## Goal of the exercise
Which lines fall between the line holding "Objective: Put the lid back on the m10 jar" and the line holding "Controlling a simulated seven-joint", inclusive? Retype them exactly, without the pictures, and add nothing else.

— start of Materials provided —

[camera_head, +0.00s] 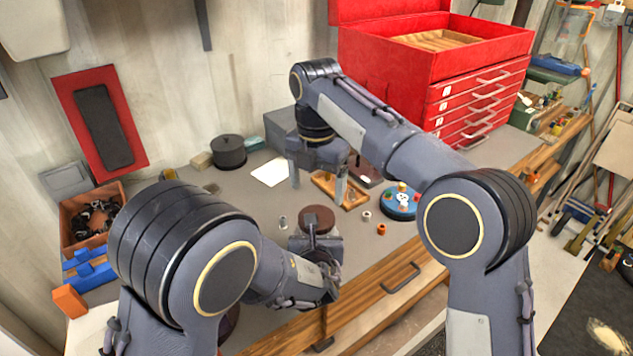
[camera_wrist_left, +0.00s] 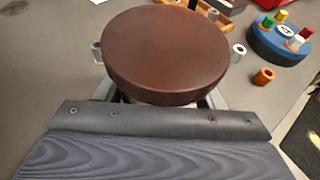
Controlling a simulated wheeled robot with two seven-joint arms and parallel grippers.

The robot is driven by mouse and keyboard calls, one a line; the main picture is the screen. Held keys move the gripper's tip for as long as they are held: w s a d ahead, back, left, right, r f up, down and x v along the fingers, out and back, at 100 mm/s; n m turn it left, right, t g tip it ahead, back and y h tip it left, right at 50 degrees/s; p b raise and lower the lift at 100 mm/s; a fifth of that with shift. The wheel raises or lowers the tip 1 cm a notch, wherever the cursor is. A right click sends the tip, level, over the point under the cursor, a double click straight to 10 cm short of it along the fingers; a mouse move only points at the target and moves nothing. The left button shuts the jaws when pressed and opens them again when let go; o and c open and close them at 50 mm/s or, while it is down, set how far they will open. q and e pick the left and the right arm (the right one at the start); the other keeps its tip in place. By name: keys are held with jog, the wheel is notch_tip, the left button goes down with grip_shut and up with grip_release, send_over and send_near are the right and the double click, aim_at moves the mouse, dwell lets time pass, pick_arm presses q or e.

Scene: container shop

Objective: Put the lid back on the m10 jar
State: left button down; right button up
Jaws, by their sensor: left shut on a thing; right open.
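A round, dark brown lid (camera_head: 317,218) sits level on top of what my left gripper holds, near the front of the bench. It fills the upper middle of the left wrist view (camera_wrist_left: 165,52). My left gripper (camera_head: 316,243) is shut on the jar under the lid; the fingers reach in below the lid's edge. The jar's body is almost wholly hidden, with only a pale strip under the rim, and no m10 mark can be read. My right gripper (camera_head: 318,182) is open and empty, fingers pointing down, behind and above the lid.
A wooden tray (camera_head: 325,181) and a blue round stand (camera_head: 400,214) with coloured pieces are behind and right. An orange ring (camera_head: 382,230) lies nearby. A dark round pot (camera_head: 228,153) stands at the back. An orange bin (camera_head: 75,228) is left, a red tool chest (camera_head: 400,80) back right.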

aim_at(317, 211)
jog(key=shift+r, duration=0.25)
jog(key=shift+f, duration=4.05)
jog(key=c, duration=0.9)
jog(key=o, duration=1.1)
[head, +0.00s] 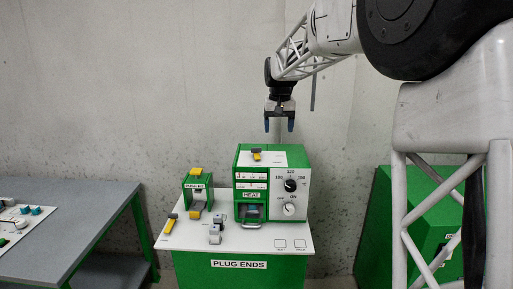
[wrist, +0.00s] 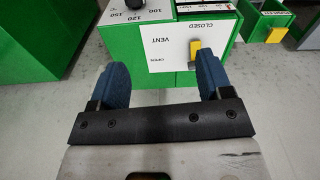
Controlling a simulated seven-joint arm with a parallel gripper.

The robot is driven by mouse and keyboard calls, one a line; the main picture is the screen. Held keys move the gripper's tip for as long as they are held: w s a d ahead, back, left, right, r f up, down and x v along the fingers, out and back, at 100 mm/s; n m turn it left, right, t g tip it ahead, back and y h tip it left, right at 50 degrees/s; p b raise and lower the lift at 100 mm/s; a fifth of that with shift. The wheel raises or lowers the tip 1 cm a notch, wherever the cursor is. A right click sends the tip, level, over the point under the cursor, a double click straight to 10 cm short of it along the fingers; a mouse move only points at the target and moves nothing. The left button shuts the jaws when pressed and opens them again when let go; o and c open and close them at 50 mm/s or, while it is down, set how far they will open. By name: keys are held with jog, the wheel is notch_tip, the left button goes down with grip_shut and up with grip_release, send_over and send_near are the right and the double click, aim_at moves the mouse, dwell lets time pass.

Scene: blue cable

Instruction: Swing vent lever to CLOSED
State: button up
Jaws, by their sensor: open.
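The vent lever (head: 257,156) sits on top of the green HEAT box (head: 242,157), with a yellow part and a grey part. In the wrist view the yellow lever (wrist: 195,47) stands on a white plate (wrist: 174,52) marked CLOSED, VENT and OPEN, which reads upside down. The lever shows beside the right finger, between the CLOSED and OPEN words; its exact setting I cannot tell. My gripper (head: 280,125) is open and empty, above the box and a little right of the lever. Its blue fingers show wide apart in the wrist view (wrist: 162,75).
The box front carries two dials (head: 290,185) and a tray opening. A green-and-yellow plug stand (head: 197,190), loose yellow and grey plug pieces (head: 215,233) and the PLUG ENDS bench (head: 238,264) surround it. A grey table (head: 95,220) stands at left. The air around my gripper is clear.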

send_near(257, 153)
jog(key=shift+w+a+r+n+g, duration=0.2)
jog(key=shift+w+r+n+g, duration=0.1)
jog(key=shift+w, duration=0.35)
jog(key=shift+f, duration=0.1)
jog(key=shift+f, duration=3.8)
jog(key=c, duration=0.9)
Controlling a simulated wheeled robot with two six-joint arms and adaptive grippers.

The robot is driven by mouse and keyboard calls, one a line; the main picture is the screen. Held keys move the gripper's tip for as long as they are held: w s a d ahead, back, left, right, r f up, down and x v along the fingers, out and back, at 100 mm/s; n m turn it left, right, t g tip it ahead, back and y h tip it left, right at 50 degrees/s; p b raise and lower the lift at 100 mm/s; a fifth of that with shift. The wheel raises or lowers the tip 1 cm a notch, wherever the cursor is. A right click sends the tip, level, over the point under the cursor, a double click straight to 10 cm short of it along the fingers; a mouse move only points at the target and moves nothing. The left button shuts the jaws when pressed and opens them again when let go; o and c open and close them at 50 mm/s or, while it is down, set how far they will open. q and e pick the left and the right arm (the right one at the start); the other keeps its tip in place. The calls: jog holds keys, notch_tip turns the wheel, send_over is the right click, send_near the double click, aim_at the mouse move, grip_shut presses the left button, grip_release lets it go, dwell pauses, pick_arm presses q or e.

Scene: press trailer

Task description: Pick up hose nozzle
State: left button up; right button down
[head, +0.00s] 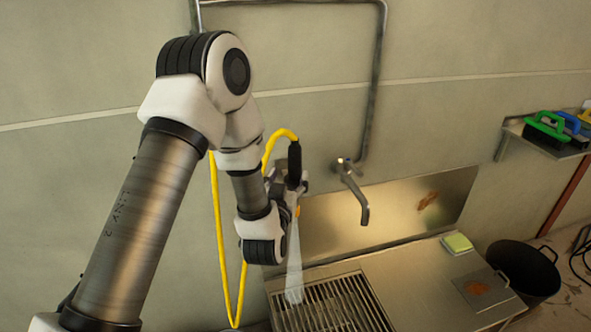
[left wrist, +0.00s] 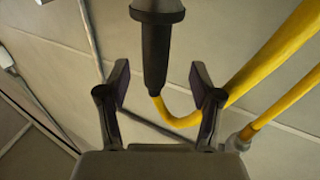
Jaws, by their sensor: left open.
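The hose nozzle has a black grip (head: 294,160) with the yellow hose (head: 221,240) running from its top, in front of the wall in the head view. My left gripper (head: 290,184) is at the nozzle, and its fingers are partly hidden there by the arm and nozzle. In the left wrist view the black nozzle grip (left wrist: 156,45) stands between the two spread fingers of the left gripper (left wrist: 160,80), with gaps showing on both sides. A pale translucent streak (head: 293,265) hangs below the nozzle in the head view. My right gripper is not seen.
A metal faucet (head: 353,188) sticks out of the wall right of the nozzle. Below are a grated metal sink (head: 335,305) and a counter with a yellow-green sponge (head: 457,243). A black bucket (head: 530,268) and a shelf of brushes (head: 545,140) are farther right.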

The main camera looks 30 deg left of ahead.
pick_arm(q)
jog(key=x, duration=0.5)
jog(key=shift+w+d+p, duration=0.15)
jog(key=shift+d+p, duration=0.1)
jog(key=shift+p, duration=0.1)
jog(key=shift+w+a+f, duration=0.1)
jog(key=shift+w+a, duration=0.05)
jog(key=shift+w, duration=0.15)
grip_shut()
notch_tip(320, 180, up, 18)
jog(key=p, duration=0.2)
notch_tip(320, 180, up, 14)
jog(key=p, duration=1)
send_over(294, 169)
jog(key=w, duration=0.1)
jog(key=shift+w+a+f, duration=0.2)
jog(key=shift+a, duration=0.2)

— end of Materials provided —
— start of Materials provided —

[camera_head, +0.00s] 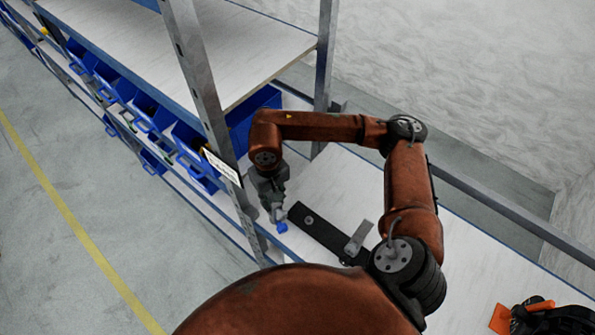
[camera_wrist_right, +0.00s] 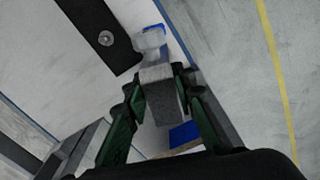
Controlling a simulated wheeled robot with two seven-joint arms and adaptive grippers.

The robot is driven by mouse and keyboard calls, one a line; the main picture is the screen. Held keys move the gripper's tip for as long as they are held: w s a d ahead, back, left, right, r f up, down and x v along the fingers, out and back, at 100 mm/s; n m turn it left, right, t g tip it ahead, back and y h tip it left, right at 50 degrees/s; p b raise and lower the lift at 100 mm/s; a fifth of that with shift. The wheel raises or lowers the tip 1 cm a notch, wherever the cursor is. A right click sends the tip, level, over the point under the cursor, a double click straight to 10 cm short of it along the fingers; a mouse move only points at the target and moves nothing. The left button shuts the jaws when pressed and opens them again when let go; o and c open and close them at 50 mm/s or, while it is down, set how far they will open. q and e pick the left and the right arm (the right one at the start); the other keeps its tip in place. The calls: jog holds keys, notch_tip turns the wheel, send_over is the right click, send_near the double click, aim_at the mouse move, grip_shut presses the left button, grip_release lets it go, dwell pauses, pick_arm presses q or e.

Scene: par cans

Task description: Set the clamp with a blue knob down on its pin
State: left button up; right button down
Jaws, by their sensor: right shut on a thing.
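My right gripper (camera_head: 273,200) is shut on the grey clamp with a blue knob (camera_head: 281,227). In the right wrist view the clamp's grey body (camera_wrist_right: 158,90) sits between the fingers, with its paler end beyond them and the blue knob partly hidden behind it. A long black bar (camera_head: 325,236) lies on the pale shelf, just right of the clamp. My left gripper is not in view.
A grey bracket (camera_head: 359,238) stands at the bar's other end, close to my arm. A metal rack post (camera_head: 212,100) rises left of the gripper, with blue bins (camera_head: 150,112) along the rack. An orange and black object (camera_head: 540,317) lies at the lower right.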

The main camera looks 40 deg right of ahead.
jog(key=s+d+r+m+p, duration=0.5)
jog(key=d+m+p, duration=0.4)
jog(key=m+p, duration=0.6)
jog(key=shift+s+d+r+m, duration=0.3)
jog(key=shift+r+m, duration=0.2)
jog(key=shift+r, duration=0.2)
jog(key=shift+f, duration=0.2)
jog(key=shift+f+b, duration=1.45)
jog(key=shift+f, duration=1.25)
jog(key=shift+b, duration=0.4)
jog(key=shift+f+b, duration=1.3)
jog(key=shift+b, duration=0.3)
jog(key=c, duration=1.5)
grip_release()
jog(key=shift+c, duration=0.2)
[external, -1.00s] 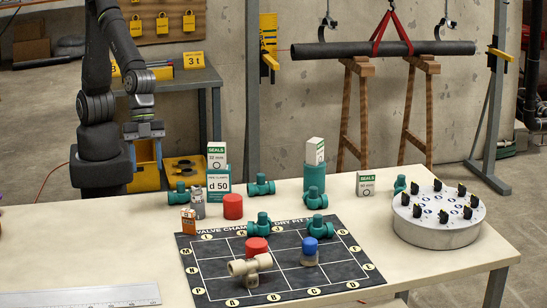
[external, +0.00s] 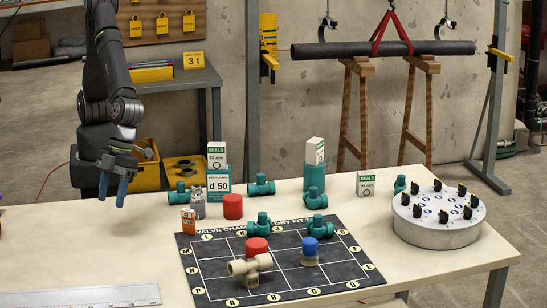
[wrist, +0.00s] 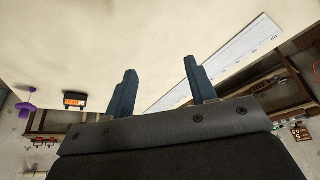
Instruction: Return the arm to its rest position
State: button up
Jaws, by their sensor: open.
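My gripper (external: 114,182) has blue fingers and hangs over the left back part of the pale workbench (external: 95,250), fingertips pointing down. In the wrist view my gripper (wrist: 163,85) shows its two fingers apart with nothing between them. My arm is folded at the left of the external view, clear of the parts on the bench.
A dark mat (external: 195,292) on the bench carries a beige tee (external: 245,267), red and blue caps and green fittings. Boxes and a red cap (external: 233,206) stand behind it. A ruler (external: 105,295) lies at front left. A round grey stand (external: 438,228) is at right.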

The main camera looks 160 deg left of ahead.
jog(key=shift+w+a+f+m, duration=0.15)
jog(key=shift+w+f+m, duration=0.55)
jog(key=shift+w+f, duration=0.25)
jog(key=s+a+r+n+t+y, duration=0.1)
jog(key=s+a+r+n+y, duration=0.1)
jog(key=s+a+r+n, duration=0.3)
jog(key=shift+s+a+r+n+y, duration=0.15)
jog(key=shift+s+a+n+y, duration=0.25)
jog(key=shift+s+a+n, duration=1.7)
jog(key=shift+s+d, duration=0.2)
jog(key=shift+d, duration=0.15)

— end of Materials provided —
— start of Materials provided —

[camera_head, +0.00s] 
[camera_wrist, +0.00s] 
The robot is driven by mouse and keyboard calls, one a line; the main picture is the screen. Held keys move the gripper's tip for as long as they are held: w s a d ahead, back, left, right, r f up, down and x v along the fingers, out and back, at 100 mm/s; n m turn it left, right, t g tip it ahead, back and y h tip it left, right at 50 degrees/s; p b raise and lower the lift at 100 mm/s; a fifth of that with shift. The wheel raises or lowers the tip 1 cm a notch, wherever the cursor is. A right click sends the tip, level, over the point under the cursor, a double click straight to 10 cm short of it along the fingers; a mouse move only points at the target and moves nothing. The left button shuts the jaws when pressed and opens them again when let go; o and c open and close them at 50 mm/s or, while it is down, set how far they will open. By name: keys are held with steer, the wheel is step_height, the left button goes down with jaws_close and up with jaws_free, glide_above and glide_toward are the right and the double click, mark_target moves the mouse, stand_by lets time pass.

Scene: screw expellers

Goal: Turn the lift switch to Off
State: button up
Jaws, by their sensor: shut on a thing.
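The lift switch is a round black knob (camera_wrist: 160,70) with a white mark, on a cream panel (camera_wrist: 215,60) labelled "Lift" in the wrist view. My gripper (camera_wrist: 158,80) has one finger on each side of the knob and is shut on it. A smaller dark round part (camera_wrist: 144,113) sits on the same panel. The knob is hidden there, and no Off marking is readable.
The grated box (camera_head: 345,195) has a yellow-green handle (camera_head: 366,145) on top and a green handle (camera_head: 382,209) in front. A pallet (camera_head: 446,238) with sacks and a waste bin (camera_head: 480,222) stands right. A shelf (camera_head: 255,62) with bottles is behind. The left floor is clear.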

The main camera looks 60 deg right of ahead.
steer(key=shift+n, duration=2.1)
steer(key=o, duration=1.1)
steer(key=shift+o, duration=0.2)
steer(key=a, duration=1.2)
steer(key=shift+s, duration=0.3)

— end of Materials provided —

## Result of this exercise
Objective: Put the lid back on the m10 jar
State: left button down; right button up
Jaws, by their sensor: left shut on a thing; right open.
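A round, dark brown lid (camera_head: 317,218) sits level on top of what my left gripper holds, near the front of the bench. It fills the upper middle of the left wrist view (camera_wrist_left: 165,52). My left gripper (camera_head: 316,243) is shut on the jar under the lid; the fingers reach in below the lid's edge. The jar's body is almost wholly hidden, with only a pale strip under the rim, and no m10 mark can be read. My right gripper (camera_head: 318,182) is open and empty, fingers pointing down, behind and above the lid.
A wooden tray (camera_head: 325,181) and a blue round stand (camera_head: 400,214) with coloured pieces are behind and right. An orange ring (camera_head: 382,230) lies nearby. A dark round pot (camera_head: 228,153) stands at the back. An orange bin (camera_head: 75,228) is left, a red tool chest (camera_head: 400,80) back right.

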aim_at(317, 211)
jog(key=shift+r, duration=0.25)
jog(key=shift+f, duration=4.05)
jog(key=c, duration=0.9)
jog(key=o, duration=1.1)
[head, +0.00s] 
[wrist, +0.00s] 
Controlling a simulated seven-joint arm with a parallel gripper.

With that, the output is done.